Supplied material ->
——————————

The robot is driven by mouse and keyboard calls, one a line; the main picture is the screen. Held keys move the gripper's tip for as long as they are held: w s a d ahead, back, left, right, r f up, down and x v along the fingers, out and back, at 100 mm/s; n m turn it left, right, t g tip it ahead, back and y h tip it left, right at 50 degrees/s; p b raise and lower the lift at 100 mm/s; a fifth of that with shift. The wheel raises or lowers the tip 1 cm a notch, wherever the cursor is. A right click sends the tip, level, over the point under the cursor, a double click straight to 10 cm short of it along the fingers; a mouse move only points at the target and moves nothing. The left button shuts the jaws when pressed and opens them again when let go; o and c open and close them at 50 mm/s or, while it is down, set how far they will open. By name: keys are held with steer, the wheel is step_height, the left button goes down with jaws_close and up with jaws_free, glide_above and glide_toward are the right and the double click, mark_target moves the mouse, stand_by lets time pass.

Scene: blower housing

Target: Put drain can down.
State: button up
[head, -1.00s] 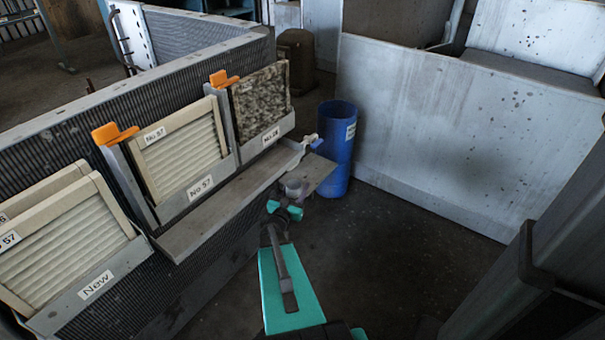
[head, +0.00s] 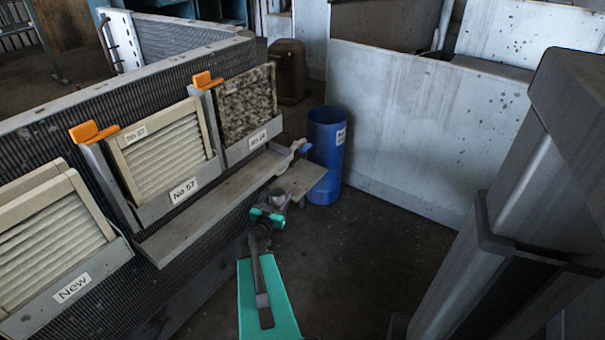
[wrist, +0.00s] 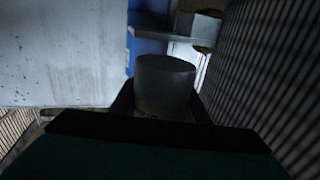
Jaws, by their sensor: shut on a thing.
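My gripper (head: 268,213) is shut on the drain can, a small grey cylinder (head: 278,197). In the head view the can is partly hidden by the gripper, beside the outer end of the narrow ledge (head: 215,208). In the wrist view the can (wrist: 165,85) stands between the dark fingers, its flat top facing up. A flat plate (wrist: 165,36) lies just beyond it there. I cannot tell whether the can touches the ledge or the plate.
A blue bin (head: 326,155) stands on the floor beyond the ledge's end. Framed filters (head: 165,150) with orange clips line the ribbed unit at left. A pale metal panel (head: 410,130) stands behind. Dark floor (head: 375,240) is open to the right.

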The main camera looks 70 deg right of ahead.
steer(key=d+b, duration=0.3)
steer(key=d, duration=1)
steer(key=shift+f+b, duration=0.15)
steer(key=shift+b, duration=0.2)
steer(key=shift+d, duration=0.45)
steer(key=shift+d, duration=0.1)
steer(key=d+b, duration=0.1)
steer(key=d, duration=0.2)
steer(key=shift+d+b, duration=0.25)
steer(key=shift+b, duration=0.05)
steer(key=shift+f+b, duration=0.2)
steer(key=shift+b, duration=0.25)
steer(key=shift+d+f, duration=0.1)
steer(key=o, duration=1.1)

——————————

Exercise requirements -> Nothing but the lines from the one with "Scene: blower housing" through the one with "[wrist, +0.00s]" is to be copied, exactly and ends included. Leave pictures out.

Exercise solution ->
Scene: blower housing

Target: Put drain can down.
State: button up
[head, -1.00s] 
[head, +0.00s] 
[wrist, +0.00s] 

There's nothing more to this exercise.